Here we go again. America’s favorite half-term governor and failed Vice-Presidential candidate has scored herself another documentary television series. The Sportsman Channel announced on Monday that Sarah Palin will host a new television series starting this April. The series will be titled ‘Amazing America with Sarah Palin‘ (is that REALLY the name) and supposedly feature the former governor of Alaska speaking to everyday Americans about their love of the outdoors.
Now, let’s face it, this is going to be a reality show. You can try to call it a documentary series or nature show or whatever you want, but it is going to be a reality show with Palin doing Palin things. We are going to see her ‘bond’ with people from the ‘real America.’ She will be shown hunting, fishing and hiking in the reddest of the red states. We will get to see her being totally at home with other great patriots who totally understand her love of God and country. She will do everything she can to sell the one product she knows how to sell: herself.
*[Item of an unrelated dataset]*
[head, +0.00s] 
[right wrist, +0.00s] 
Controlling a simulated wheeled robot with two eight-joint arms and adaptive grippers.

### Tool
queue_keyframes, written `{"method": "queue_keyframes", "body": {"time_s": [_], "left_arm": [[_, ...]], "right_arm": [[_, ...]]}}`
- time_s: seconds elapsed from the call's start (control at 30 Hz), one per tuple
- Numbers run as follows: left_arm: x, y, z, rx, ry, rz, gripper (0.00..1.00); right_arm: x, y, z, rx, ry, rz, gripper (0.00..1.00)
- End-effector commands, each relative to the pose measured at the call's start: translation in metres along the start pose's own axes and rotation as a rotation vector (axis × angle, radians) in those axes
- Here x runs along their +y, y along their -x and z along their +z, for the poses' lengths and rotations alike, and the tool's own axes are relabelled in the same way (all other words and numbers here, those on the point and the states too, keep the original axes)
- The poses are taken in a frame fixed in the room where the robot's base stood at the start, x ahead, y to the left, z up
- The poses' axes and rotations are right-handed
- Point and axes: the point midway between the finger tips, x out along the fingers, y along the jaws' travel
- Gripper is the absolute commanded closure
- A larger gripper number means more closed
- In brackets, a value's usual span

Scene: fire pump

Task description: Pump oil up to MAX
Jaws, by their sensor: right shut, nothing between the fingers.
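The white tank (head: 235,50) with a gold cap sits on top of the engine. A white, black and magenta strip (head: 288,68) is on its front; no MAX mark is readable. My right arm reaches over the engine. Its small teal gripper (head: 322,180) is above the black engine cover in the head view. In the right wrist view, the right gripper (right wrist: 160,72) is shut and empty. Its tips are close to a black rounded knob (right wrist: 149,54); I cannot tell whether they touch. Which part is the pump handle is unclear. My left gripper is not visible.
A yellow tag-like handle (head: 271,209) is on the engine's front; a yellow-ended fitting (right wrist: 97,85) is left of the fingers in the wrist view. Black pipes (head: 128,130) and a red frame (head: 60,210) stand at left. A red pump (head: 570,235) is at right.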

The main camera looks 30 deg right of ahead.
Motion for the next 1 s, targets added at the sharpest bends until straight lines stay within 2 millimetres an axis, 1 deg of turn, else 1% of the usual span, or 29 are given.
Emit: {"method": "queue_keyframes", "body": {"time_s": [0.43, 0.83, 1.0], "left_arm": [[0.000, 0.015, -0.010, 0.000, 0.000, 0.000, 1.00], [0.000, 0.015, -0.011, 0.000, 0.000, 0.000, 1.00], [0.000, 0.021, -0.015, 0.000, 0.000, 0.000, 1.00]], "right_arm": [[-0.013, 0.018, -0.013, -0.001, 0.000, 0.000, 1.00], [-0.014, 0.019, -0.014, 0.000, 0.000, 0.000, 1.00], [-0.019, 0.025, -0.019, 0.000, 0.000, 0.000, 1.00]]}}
The problem here is that the Sportsman Channel has almost no audience. Last quarter, they averaged 24,000 viewers a day during prime time. That is abysmally low. It is one of the least-watched channels that is rated by Nielsen. It also is only available to about a third of the total cable audience. Palin doesn’t like being in a small pond. She doesn’t like not getting a ton of attention. And that is what is going to happen with her show next spring. It isn’t going to bring in a lot of viewers and that is not going to make the ‘Mama Grizzly’ happy.
The fact is, it is almost a certainty that Palin will quit this show before, or just after, the first season is done. While I will guess that she will bring in more viewers than Sportsman is used to for the time slot, those numbers will drop off with each subsequent episode and the minuscule numbers won’t satisfy her. Sportsman might be happy with the end result, as Palin’s fans will bring in some more viewers than they normally get, but Palin herself will be angry when she sees that her viewers will be numbered in the tens of thousands, not in the millions.
Sarah Palin tends to think of herself as a big-time commodity and that she is extremely popular. She also believes herself to be a major political figure that is looked at as a person of ideas. Because of that, her show will be dripping with her own little political messages and advocacy. And it will grate on people tuning in very quickly. Even a channel like Sportsman, which probably appeals almost exclusively to a conservative audience, will find its viewers tiring of Palin’s shtick quickly. This is what happened with Palin’s last two forays into the reality show universe.
In late 2010, Palin and her family scored a show on TLC called ‘Sarah Palin’s Alaska.’ As TLC already had a pretty nice built-in audience, and Palin was riding somewhat high on her Tea Party status at the time, the series scored a pretty nice opening, as the first episode brought in nearly 5 million viewers. However, the very next episode only brought in 3 million viewers, and by the end of the season’s nine-episode run, the ratings were less than half of the first episode. Palin did not come back for another season.
Her daughter, Bristol, also had a reality show, this time on Lifetime. The show, Bristol Palin: Life’s a Tripp, did abysmal ratings from the outset, never bringing in more than few hundred thousand viewers. While Sarah Palin wasn’t the star, she did appear on multiple episodes and her name was used to push the show’s marketing. Reviews were as bad as the ratings, as the major complaint was that it was supposed to center around a young mother’s struggles, but instead was a stereotypical reality show showing Bristol enjoying expensive adventures while living in a mansion. Lifetime ended up canceling it early on and moving the final episodes of the season out of prime time.
It would shock me to a great degree if Palin finishes out one season of this show. Sticking with something just isn’t in her nature. What is in her nature is quitting.